»»

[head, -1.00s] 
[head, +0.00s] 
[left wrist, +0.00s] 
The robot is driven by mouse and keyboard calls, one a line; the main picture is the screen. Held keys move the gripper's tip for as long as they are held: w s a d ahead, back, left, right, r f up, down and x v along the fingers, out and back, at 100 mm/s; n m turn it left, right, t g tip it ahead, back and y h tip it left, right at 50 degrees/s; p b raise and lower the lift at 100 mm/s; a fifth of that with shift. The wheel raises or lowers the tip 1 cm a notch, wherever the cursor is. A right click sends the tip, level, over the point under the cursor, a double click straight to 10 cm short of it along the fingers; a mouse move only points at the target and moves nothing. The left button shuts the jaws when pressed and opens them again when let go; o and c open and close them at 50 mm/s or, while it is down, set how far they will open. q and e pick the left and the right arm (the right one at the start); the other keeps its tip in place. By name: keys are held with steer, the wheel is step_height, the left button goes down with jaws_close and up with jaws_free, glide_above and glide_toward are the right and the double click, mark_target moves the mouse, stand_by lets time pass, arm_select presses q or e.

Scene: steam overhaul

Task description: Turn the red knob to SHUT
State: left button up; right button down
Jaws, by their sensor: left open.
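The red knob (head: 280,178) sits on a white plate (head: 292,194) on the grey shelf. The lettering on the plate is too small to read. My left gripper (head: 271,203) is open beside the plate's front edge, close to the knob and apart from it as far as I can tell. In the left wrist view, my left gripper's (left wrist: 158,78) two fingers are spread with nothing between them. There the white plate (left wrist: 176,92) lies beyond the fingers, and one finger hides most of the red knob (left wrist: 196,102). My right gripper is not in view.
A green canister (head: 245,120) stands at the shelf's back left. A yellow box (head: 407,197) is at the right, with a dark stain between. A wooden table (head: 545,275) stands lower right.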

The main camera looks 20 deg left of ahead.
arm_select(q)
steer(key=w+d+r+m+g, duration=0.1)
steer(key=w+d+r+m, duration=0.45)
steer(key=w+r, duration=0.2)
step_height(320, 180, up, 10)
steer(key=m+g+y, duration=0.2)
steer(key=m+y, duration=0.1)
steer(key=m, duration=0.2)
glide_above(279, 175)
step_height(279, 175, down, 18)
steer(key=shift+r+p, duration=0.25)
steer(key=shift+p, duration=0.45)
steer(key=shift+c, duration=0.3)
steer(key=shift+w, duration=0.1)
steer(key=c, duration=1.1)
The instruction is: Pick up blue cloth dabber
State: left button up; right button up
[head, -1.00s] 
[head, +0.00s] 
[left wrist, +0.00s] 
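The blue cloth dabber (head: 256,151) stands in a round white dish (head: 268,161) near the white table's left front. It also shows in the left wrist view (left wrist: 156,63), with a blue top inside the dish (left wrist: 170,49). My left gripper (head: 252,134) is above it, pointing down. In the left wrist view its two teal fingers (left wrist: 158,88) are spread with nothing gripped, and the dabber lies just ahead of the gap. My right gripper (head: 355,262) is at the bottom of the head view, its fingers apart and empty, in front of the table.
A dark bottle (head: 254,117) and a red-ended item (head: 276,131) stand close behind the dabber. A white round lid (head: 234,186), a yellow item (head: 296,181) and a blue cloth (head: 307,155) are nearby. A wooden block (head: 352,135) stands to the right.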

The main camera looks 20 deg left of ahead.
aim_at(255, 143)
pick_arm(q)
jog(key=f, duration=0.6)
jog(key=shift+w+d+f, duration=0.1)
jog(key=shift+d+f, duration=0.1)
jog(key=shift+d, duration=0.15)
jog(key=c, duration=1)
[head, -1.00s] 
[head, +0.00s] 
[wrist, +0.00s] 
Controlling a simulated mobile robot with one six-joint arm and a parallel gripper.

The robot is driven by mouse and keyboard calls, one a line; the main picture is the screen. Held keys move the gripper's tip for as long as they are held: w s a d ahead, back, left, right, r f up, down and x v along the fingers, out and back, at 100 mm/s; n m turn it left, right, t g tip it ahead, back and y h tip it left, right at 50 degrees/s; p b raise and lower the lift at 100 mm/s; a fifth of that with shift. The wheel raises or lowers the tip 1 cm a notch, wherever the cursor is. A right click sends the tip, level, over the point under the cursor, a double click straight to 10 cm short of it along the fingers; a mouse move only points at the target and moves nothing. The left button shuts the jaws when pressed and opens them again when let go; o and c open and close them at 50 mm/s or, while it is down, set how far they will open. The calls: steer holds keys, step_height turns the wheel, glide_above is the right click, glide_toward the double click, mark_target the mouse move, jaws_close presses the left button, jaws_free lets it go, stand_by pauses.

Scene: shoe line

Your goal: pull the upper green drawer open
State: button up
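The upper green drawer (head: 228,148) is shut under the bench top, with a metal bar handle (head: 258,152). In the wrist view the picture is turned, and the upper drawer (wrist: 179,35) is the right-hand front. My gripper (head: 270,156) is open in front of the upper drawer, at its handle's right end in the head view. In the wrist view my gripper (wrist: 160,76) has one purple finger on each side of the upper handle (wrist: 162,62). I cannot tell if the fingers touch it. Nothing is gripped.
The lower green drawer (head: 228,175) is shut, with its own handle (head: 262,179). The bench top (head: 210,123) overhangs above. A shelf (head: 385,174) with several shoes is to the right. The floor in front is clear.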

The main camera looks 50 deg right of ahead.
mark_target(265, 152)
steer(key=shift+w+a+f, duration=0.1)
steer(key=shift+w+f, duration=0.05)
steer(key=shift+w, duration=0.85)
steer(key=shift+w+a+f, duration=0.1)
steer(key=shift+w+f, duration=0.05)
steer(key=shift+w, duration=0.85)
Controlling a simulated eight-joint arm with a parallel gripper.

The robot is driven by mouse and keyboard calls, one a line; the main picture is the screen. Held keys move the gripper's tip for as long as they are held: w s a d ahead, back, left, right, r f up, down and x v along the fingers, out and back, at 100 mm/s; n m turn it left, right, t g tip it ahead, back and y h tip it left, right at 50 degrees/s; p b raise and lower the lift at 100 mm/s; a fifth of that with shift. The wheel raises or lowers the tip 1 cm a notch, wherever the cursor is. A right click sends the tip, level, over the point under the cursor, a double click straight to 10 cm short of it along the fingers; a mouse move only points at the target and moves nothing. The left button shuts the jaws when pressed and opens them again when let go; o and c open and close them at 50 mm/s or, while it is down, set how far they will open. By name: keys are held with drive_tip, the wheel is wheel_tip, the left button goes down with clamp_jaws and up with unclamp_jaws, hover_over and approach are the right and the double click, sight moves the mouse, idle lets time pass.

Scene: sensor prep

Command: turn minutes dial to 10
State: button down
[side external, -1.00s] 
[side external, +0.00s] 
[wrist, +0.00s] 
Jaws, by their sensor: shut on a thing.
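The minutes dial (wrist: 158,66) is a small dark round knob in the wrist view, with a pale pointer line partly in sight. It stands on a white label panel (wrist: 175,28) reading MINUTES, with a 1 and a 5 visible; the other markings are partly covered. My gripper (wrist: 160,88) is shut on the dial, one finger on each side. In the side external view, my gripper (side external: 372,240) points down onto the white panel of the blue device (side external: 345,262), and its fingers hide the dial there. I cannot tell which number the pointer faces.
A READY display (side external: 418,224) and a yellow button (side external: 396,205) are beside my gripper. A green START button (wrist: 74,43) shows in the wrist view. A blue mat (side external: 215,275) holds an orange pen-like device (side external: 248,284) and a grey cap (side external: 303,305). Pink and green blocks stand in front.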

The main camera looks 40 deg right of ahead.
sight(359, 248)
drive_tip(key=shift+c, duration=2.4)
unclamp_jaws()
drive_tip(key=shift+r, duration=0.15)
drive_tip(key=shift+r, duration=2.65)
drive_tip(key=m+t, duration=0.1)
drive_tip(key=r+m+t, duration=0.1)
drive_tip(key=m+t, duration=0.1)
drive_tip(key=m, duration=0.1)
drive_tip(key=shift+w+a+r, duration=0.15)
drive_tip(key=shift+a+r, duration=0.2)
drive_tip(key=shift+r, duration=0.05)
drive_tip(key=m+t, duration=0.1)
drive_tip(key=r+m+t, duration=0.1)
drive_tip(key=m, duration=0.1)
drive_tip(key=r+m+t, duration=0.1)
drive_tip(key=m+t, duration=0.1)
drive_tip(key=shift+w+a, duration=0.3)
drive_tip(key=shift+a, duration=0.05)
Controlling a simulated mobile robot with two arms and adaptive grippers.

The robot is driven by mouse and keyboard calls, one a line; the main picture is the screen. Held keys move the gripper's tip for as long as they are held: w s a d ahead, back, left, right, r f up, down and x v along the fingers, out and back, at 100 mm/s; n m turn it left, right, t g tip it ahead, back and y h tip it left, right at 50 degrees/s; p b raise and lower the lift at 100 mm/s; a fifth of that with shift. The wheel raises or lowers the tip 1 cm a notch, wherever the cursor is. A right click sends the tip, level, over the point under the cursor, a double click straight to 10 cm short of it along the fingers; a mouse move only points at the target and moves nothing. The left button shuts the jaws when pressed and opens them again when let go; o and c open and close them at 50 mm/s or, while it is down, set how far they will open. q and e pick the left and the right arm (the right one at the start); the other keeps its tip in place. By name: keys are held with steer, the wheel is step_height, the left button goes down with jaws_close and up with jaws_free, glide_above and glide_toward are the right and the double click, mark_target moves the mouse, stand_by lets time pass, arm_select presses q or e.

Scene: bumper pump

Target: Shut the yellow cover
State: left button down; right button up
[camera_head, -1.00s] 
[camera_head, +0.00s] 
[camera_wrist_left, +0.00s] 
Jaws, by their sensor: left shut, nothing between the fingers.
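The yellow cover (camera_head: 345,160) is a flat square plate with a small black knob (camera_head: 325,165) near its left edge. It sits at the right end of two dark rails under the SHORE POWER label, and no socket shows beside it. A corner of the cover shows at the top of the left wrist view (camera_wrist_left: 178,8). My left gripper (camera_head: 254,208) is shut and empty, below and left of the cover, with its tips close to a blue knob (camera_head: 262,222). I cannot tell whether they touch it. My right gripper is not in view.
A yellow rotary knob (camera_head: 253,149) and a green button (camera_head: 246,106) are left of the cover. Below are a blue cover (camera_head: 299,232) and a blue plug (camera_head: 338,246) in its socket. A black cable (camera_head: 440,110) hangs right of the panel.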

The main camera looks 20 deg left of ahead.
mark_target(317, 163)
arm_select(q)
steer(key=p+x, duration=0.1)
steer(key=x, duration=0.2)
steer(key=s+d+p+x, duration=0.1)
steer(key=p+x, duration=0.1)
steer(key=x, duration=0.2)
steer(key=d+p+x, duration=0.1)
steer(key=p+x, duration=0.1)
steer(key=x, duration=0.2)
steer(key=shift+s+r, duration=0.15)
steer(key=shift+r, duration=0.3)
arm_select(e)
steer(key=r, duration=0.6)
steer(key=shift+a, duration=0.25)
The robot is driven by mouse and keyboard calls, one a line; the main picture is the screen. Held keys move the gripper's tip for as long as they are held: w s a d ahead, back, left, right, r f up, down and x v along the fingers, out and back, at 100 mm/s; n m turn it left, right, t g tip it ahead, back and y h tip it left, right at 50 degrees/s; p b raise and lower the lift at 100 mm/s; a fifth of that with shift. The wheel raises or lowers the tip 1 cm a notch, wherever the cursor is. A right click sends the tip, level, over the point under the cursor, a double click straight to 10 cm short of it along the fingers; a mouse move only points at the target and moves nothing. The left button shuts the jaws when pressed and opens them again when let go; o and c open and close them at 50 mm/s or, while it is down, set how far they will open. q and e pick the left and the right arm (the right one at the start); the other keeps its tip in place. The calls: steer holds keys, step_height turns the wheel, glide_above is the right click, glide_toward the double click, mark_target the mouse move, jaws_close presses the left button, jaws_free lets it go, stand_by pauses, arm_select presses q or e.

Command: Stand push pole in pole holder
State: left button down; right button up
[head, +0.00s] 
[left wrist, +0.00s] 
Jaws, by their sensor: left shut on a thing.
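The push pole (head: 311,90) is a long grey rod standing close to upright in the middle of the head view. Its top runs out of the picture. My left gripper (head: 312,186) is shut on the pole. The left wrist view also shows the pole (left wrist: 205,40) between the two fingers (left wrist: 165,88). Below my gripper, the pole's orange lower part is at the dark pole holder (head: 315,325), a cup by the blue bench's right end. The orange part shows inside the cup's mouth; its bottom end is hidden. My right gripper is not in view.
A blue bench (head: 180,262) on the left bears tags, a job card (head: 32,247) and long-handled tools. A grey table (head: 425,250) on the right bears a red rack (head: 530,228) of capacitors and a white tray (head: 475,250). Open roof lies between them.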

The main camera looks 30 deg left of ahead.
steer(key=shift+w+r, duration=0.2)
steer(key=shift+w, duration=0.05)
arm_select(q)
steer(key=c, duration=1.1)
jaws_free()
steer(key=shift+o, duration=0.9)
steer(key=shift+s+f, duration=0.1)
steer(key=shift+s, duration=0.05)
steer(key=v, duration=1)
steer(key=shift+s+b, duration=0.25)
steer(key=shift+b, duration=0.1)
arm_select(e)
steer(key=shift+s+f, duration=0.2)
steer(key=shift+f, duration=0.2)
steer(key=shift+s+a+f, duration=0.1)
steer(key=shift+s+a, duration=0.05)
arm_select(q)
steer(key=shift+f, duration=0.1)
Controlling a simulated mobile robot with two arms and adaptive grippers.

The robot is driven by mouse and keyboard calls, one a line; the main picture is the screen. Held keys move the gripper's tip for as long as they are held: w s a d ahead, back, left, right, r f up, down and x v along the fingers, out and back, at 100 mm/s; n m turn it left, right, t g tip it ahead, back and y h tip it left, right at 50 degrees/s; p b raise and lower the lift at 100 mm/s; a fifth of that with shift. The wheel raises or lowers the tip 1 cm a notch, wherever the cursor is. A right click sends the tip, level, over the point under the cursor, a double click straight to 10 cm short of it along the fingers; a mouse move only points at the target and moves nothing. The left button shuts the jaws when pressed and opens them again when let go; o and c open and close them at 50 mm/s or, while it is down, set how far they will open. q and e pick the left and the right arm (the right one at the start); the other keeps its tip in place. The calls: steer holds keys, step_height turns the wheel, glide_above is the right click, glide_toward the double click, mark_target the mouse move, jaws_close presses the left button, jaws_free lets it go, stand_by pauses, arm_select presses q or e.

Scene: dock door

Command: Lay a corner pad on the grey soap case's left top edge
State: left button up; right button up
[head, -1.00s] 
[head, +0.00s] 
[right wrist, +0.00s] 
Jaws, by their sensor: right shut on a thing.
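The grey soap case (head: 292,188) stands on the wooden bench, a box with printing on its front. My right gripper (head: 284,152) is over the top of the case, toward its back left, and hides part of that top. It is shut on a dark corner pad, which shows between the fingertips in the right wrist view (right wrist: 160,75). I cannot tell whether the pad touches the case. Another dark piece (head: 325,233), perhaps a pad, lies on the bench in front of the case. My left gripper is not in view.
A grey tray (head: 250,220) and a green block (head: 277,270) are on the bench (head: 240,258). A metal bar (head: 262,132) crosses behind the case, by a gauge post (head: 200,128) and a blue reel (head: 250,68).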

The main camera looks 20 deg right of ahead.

««

* **Set task**
Gather all lines where the word "simulated" appears.

* **Response to this exercise**
Controlling a simulated mobile robot with one six-joint arm and a parallel gripper.
Controlling a simulated eight-joint arm with a parallel gripper.
Controlling a simulated mobile robot with two arms and adaptive grippers.
Controlling a simulated mobile robot with two arms and adaptive grippers.

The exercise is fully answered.